→ Problem details
Starting at the top of the entries below, write out each line up to and including the one containing "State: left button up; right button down". Leave the pictures out.

— begin Recorded information —

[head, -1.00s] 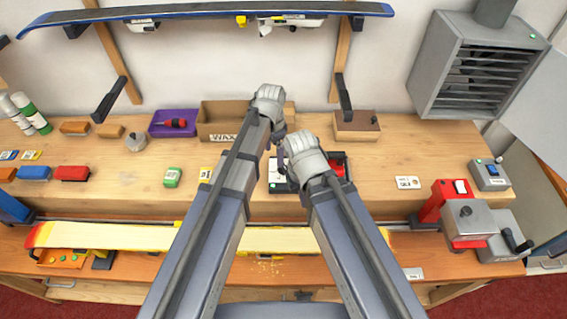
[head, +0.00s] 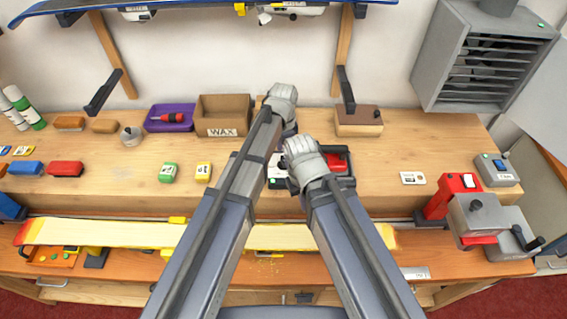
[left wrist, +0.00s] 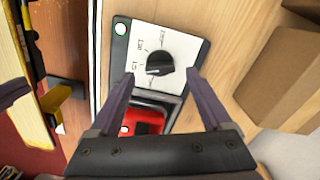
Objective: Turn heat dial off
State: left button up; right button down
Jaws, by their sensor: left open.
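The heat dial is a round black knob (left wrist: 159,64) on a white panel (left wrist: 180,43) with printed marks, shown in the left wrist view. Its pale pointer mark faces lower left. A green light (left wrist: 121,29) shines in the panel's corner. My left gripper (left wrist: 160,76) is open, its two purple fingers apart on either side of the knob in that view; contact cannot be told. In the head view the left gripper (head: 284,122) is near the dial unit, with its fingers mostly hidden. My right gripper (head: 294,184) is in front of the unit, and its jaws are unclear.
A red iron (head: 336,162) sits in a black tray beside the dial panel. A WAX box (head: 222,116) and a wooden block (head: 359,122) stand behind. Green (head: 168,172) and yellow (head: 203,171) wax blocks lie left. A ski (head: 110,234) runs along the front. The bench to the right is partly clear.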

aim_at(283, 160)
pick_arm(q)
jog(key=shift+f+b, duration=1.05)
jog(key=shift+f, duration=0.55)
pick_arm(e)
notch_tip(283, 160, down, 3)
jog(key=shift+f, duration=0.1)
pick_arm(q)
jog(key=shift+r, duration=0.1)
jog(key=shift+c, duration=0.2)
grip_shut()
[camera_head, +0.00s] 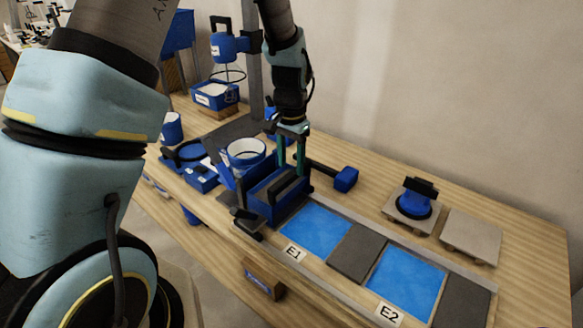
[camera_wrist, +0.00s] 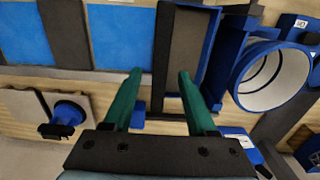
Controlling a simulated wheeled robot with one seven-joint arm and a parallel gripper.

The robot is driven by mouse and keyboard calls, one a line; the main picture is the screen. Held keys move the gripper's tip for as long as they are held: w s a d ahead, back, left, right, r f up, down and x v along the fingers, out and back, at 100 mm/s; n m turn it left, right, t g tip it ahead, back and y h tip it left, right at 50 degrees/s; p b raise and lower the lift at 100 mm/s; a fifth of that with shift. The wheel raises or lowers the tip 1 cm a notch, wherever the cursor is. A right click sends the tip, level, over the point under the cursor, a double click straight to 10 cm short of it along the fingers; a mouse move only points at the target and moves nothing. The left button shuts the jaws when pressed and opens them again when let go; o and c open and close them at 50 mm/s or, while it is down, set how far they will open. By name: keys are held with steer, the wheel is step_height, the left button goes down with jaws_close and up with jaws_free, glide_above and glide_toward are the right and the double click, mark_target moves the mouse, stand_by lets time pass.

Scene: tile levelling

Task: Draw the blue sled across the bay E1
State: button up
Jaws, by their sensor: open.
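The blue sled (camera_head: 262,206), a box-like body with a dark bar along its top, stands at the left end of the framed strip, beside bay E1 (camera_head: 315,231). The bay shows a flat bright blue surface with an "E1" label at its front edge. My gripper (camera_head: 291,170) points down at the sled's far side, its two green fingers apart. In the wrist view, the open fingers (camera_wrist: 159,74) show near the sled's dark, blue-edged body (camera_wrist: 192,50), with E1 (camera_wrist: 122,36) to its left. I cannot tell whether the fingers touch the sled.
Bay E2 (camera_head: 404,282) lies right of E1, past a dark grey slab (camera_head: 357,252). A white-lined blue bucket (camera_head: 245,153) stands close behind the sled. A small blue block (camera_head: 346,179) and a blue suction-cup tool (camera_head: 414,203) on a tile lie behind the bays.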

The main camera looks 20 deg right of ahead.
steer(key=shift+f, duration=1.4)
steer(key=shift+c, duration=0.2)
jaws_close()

— end Recorded information —

→ Complete response
[head, -1.00s] 
[head, +0.00s] 
[left wrist, +0.00s] 
Objective: Turn heat dial off
State: left button up; right button down

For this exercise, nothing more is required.